+++ Record excerpts

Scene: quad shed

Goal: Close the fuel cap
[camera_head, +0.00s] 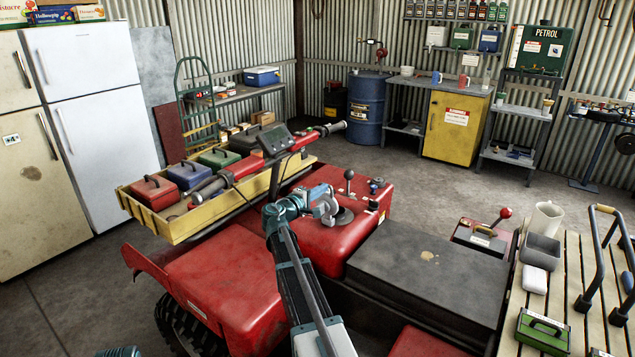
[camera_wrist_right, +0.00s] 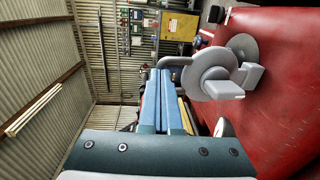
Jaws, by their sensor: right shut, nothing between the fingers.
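The grey fuel cap (camera_head: 328,207) stands tilted up on its hinge at the filler on the red tank (camera_head: 305,232), beside the grey round filler neck (camera_head: 344,217). In the right wrist view the cap (camera_wrist_right: 208,73) is a grey disc with a tab, and the neck (camera_wrist_right: 244,46) is partly hidden behind it. My right gripper (camera_head: 319,192) is shut and empty, close beside the raised cap. Its blue fingers (camera_wrist_right: 165,100) show in the wrist view to the left of the cap; whether they touch it I cannot tell.
A black-knobbed lever (camera_head: 348,181) rises just behind the filler. A black seat (camera_head: 425,273) is to the right. The air above the tank is free.

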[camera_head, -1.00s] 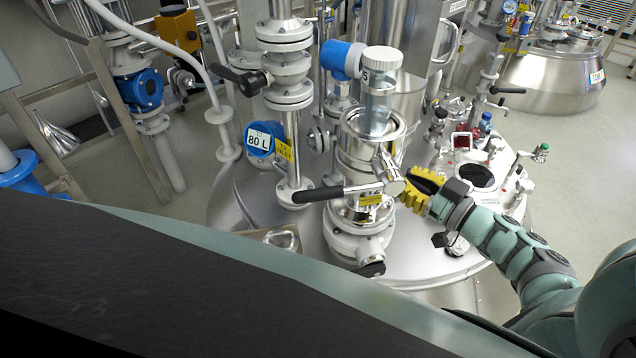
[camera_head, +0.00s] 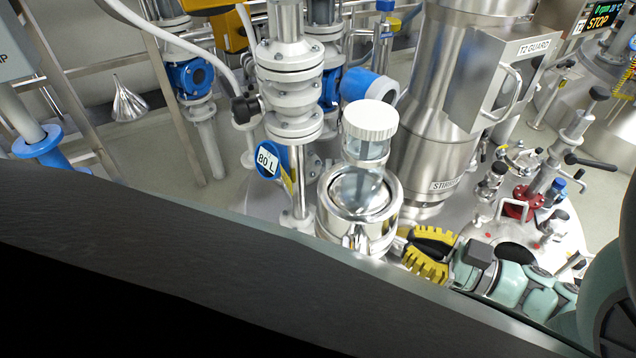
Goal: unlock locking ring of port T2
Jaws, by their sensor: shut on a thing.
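Port T2 is the steel neck (camera_head: 358,205) in the middle of the head view, with a wide bright rim. A clear jar with a white ribbed lid (camera_head: 370,120) stands upright in its mouth. My gripper (camera_head: 408,252), with yellow ribbed fingers and black inner parts, is at the neck's lower right side. Its fingertips are shut on the locking ring, at a small metal part of it (camera_head: 398,244). Most of the ring is hidden behind the neck and the dark foreground edge, so I cannot tell its angle.
The stirrer cylinder (camera_head: 430,110) and T2 guard box (camera_head: 510,75) stand behind right. Small valves and a red fitting (camera_head: 520,203) crowd the vessel lid right of my gripper.

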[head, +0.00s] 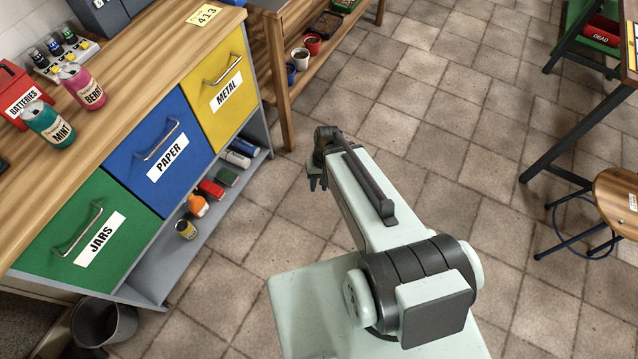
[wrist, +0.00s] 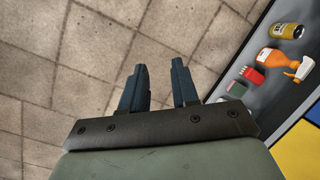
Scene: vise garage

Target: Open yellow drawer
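The yellow drawer (head: 217,93) is at the far right end of a wooden workbench cabinet in the head view. It carries a "METAL" label and a metal bar handle (head: 223,69), and its front looks flush with its neighbours. In the wrist view only a yellow corner (wrist: 309,150) shows at the lower right. My gripper (head: 318,183) hangs over the tiled floor, to the right of the cabinet and apart from it. In the wrist view its two fingers (wrist: 160,82) stand apart with nothing between them.
The blue "PAPER" drawer (head: 150,185) and green "JARS" drawer (head: 60,205) are beside it. A second wooden bench (head: 276,75) stands behind the cabinet. A stool (head: 618,200) is at right. The middle floor (head: 440,120) is free.

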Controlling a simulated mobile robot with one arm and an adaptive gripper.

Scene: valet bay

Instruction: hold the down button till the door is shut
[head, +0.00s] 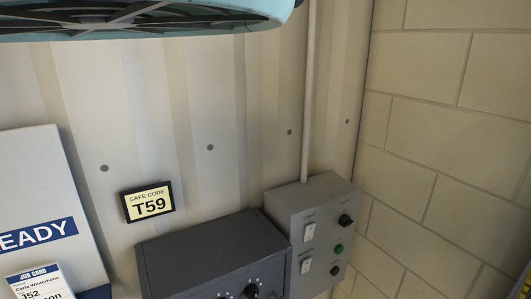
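A grey control box (316,205) is fixed low on the corrugated wall, right of centre. Its front carries a black button or knob (346,220) at the top, a green button (339,249) below it, and another black button (335,270) at the bottom. Two white rocker switches sit to their left, an upper one (308,232) and a lower one (305,266). The labels are too small to read, so I cannot tell which control is the down button. No door can be made out for certain. My gripper is not in view.
A dark grey box (205,250) with knobs adjoins the control box. A "SAFE CODE T59" sign (148,201) hangs above it. A white board (50,190) and a job card (40,283) are at left. A teal-rimmed object (150,20) crosses the top. A block wall (450,130) stands right.

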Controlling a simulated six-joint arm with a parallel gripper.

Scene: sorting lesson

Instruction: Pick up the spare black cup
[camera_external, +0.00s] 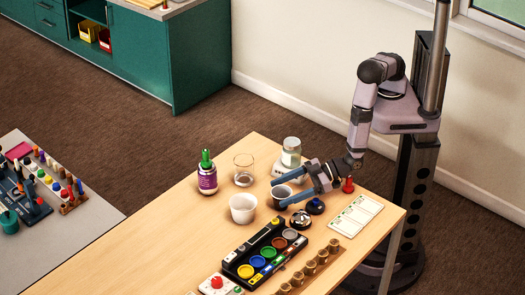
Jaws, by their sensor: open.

++++++

Report how many lines in the records above contain the word "simulated", giving only the number.

2